The next morning, I left for church a few minutes ahead of everyone else as I needed to be their 15 minutes earlier and I would be staying longer after church while one of our children attended a meeting. In route to church, I awaited their call when they were heading out to join them over the phone in family prayer. When I arrived at the church, I had not yet received a call that the family had left so I reached out to them and learned that when they came outside, they had noticed that the back rear tire of our daughter’s car was flat. Upon further examination, they saw a nail in the tire causing a slow leak. It was a tender mercy that the experience did not happen while she was driving on the dark country backroads the night before. I was grateful for the huge blessing that the tire did not go completely flat until in our driveway after she was home.

When have you been grateful you or a loved one were in a safe place, out of harm’s way, when car issues occurred?

tendermercym♥ments~jld

“How have you noticed Heavenly Father’s awareness and mindfulness of you today?”

Rushed For Time

Due to a spontaneous delay, while one of my children and I were heading to school, there was no time to spare to arrive when the bell was scheduled to ring. Along the way, I was praying we would be able to arrive on time all the while obeying the law. I believe in miracles. It was a tender mercy my prayer was answered when we pulled up and my son entered the classroom just as attendance was being called. It was convenient and a huge blessing that his portable classroom was beside a parent/teacher parking lot and I was able to drop him off feet from his classroom door.

There are moments of unexpected, unplanned delays. Those things that matter to us also matter to Him, our Heavenly Father. As we seek Him through prayer with real intent and our will is aligned with His will, we are blessed. Miracles do happen.

Along the same lines,  I have experienced leaving for church with just the right amount of time needed to get from my house to the church to arrive promptly, barring no delays and maintaining the speed limit. My desire to leave early is thwarted at times, and instead I find myself running later than planned. Wanting to be on time, I pray for that desired outcome and it is a tender mercy when every light along the way is green. In the hustle and bustle, my heart was in the right place and I was blessed.

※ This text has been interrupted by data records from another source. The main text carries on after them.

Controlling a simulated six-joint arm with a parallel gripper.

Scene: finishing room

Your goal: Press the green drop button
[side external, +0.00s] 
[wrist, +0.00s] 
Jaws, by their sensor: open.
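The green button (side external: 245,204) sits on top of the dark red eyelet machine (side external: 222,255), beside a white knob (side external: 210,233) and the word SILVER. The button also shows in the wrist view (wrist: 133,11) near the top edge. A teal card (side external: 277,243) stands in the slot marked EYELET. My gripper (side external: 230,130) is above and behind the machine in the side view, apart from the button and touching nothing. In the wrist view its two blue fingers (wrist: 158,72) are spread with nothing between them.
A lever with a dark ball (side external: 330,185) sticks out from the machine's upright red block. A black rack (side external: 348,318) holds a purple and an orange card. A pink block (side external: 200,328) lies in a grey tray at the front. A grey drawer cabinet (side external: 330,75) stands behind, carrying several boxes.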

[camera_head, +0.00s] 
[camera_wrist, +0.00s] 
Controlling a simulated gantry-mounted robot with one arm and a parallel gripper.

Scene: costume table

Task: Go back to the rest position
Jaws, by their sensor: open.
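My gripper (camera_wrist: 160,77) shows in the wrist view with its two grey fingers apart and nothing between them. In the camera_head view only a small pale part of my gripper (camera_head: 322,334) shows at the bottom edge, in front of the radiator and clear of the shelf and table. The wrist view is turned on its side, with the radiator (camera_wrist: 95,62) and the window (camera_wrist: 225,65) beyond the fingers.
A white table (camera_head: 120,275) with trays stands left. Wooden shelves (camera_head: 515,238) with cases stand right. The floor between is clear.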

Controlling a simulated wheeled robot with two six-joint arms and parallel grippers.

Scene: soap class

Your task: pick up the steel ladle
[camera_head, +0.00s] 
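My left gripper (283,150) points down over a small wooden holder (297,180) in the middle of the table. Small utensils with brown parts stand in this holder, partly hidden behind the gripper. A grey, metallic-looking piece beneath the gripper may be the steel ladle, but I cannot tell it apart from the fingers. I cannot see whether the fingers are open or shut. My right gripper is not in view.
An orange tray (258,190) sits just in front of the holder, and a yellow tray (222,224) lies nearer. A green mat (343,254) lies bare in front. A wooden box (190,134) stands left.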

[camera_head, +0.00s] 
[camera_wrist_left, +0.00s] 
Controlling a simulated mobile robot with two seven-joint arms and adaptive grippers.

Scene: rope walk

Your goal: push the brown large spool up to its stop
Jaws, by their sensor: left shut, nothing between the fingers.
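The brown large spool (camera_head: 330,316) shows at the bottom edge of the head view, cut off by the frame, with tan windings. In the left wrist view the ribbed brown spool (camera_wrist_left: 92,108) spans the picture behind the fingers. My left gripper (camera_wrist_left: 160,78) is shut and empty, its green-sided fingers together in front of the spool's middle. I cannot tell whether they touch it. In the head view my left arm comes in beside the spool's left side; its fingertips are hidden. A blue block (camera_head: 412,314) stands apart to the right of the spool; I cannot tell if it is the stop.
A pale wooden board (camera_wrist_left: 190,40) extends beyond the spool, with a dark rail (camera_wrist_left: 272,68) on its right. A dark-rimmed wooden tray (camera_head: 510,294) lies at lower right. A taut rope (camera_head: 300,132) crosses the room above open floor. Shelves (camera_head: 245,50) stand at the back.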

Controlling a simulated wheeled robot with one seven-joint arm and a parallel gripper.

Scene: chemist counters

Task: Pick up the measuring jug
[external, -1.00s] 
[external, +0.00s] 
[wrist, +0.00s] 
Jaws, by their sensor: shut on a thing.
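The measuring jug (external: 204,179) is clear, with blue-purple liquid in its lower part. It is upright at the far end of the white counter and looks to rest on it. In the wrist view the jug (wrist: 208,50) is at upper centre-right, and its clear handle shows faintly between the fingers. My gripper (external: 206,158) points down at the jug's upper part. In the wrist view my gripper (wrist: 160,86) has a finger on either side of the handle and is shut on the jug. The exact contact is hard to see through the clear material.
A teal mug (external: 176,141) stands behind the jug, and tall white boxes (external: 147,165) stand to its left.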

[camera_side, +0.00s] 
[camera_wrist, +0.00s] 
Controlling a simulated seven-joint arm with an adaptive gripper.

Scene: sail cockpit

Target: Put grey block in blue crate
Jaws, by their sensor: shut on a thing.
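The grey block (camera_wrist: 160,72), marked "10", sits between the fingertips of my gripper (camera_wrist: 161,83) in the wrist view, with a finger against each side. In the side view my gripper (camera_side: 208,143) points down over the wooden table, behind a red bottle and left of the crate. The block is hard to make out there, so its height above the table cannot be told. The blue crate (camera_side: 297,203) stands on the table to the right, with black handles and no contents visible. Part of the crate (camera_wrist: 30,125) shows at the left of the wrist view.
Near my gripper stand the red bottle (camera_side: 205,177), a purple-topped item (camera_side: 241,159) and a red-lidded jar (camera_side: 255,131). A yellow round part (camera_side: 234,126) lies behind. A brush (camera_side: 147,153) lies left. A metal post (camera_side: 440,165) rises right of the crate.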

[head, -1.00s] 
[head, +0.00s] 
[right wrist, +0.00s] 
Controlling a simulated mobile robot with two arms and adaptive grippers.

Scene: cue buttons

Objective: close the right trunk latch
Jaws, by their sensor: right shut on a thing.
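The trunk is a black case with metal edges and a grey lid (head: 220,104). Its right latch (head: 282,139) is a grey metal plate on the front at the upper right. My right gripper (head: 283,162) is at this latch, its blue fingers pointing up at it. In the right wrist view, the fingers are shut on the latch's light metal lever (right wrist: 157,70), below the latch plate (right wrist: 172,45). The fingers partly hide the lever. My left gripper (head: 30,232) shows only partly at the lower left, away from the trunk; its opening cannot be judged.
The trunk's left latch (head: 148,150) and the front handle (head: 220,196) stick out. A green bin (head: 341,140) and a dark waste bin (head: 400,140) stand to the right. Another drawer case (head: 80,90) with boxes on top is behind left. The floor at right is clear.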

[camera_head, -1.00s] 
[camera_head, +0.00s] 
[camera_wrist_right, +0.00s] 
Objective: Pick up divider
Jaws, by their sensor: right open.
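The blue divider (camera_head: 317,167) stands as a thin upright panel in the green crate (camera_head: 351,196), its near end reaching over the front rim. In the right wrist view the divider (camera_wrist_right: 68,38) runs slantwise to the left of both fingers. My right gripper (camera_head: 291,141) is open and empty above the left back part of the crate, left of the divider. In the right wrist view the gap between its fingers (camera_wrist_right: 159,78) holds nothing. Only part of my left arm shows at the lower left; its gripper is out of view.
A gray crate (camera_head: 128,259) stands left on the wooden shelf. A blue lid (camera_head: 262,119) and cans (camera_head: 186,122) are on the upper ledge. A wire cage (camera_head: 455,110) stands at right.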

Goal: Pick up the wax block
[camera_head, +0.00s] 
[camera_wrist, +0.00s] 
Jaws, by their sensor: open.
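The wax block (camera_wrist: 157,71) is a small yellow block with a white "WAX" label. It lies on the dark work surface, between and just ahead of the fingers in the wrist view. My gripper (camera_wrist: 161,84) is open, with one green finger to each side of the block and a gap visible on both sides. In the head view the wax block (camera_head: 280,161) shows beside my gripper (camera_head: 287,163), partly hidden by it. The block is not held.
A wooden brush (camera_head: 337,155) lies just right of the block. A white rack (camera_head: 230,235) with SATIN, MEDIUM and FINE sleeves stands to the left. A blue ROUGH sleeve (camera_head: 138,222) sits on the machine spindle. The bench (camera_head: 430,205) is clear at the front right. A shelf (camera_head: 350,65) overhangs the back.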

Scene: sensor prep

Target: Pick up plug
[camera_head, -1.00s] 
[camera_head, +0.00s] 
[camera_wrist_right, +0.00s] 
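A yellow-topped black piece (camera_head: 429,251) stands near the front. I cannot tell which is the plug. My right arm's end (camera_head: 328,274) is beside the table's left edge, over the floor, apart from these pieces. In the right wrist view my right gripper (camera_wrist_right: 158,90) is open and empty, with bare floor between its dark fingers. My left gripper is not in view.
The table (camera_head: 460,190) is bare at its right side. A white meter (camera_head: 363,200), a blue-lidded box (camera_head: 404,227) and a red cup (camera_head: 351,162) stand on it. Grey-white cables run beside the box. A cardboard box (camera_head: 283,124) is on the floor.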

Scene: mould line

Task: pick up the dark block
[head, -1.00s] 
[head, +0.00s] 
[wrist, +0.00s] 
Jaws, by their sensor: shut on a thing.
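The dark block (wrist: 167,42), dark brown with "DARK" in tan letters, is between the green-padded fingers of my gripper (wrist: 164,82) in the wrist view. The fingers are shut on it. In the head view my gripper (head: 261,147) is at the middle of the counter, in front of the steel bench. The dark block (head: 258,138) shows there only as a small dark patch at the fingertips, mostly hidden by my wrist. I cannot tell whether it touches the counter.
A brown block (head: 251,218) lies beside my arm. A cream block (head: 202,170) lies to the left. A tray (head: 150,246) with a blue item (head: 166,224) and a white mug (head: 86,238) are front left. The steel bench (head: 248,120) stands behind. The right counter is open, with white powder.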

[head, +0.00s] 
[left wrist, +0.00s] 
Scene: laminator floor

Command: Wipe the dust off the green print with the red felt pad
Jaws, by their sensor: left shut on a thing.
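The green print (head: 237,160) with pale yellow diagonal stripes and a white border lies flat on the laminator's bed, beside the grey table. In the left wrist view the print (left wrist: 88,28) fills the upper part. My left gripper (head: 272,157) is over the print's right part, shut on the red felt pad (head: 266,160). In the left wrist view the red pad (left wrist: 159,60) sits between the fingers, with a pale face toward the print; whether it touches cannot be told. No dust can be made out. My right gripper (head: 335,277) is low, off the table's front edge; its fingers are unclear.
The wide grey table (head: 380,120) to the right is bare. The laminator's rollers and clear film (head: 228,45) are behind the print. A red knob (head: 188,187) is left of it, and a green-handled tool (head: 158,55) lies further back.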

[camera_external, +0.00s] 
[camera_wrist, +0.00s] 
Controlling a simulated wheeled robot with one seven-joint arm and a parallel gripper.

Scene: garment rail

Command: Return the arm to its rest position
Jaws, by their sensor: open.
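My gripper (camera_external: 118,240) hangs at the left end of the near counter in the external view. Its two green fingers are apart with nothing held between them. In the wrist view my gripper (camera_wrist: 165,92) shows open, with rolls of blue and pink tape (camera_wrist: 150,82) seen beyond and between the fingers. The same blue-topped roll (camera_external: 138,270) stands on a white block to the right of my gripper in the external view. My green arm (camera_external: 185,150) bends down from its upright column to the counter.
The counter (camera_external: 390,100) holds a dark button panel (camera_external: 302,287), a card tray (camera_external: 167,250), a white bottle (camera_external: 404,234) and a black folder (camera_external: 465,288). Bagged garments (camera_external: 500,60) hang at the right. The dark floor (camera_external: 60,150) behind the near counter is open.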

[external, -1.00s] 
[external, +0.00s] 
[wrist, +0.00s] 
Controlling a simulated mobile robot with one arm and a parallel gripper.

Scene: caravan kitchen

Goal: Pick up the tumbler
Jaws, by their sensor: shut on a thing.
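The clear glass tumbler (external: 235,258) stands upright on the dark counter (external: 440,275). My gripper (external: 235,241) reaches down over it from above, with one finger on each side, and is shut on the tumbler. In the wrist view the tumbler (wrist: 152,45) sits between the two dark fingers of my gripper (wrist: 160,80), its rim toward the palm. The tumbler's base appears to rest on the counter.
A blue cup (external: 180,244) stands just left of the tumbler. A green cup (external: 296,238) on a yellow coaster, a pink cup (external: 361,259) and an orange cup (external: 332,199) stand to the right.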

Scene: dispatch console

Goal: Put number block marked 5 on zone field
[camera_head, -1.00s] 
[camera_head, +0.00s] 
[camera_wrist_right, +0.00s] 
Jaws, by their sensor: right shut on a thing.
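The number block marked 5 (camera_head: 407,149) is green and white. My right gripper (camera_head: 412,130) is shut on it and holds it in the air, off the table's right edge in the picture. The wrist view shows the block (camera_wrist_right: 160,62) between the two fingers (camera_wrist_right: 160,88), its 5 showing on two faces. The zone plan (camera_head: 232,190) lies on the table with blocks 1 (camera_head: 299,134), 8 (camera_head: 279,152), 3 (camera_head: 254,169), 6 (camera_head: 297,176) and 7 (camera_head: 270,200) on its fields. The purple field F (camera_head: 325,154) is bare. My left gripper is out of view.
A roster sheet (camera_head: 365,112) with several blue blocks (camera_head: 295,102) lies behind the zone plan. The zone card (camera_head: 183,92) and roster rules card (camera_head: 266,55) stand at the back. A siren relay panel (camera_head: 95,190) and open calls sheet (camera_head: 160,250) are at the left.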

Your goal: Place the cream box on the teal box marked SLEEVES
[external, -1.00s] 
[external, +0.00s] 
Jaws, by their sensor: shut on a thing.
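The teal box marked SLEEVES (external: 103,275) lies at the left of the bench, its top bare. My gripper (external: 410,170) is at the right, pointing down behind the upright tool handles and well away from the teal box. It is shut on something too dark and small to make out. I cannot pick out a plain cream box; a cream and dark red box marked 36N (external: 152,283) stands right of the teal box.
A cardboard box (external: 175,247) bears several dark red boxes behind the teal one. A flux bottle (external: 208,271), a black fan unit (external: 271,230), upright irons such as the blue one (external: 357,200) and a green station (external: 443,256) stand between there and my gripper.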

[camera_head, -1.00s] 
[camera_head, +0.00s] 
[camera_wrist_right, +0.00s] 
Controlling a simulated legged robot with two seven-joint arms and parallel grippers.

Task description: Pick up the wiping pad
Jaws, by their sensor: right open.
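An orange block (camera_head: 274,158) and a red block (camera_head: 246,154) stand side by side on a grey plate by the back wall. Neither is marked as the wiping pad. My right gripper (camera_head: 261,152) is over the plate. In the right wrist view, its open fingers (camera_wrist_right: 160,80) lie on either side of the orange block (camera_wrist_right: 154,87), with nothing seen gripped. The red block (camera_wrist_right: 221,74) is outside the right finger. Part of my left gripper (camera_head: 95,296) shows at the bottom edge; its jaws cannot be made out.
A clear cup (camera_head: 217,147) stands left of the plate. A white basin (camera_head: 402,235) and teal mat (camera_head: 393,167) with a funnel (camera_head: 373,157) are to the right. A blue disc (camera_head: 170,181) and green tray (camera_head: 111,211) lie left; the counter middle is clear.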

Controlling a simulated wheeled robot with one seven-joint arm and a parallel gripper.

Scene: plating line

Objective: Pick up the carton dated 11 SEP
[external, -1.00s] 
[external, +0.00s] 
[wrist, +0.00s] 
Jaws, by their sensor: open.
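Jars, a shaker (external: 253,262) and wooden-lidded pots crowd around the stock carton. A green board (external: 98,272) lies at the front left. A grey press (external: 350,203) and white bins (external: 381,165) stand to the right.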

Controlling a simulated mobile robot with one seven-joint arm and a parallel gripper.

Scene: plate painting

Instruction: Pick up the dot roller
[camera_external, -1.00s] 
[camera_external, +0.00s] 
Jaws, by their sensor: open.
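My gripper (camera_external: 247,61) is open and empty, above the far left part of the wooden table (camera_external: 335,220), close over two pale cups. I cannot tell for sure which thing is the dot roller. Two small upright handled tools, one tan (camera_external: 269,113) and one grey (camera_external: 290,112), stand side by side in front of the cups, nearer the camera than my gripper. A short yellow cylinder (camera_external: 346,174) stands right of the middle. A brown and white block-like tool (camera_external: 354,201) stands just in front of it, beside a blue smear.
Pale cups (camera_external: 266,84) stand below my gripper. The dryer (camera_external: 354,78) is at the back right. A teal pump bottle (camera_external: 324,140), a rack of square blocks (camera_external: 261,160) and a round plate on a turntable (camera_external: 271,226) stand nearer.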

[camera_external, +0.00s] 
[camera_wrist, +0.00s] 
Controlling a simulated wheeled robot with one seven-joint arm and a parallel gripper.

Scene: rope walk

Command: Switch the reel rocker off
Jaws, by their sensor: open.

I recognize that there are those times that my desires do not align with His will because Heavenly Father has a different plan for me.

I recall a story I heard of when a classroom of college students went to take their final exam. They entered the room where they supposed their test would be given. On the chalkboard was a message with information to a new location. As the students scurried across campus to get to the test site on time, many were unaware of opportunities along the way to help and assist others. Unbeknownst to them, this was their test, to which they became aware of when they arrived at the new testing location. I have come to learn that there are delays that have a purpose and a reason and there are those that are unexpected such as traffic and construction. It is in those moments I contemplate how I can best manage those things outside of my control. I am grateful for those moments when I am in a hurry and I have been blessed to arrive at my destination on time. I am also grateful for the recognition and acknowledgment of those times when delayed, blessings were present then also, unseen in the moment, but felt and known, sometimes as a protection from potential danger.

What experiences have you had when you have been rushed for time and running late with a desire to be on time? In the end, were you on time? Did you recognize Heavenly Father’s help in blessing you with arriving on time? Maybe you had a flat tire, and someone stopped to help? Or, you were familiar with a faster path when your original path was under construction or blocked due to an accident? If you did not make it on time, what did you learn and recognize along the way?

tendermercym♥ments~jld

Interruption Conflict

Have you ever been concerned about being interrupted when you are about to do something important and disruptions and distractions are not wanted or welcomed? You desire quiet focus or alone time. Maybe it is when you are going to the bathroom, dialoging with a friend or family member, making a business call, trying to remember an important detail like someone’s name before you introduce yourself to them, counting out change, measuring out ingredients for a recipe like cookies, bread, etc.

I had a moment like this recently, and these moments happen often. As a mother, wife, sister, and friend, I feel pulled in different directions and conflicted by this pull at times.

On a particular occasion, I was concerned prior to a conference call that a family member would reach out midway during the call. I was planning ahead and debating what to do if that happened. Do I remain on the conference call and not respond to the family member until after the call (text message “sorry, I can’t talk right now”) or be interrupted and take their call?

As the conference call began and prior to the main points of the day being addressed, during the hello and welcome, it was a tender mercy that it was then the family member reached out. I was extremely grateful that their call, to which I accepted, came in the beginning and lasted only a few minutes and I was able to get back on the conference call and not miss any of the important points that were brought up.

It was a tender mercy when a concern I had was resolved in a way that I was able to speak with the family member and also attend to the conference call. Both needs were met. A win win!

When have you experienced a similar win win moment?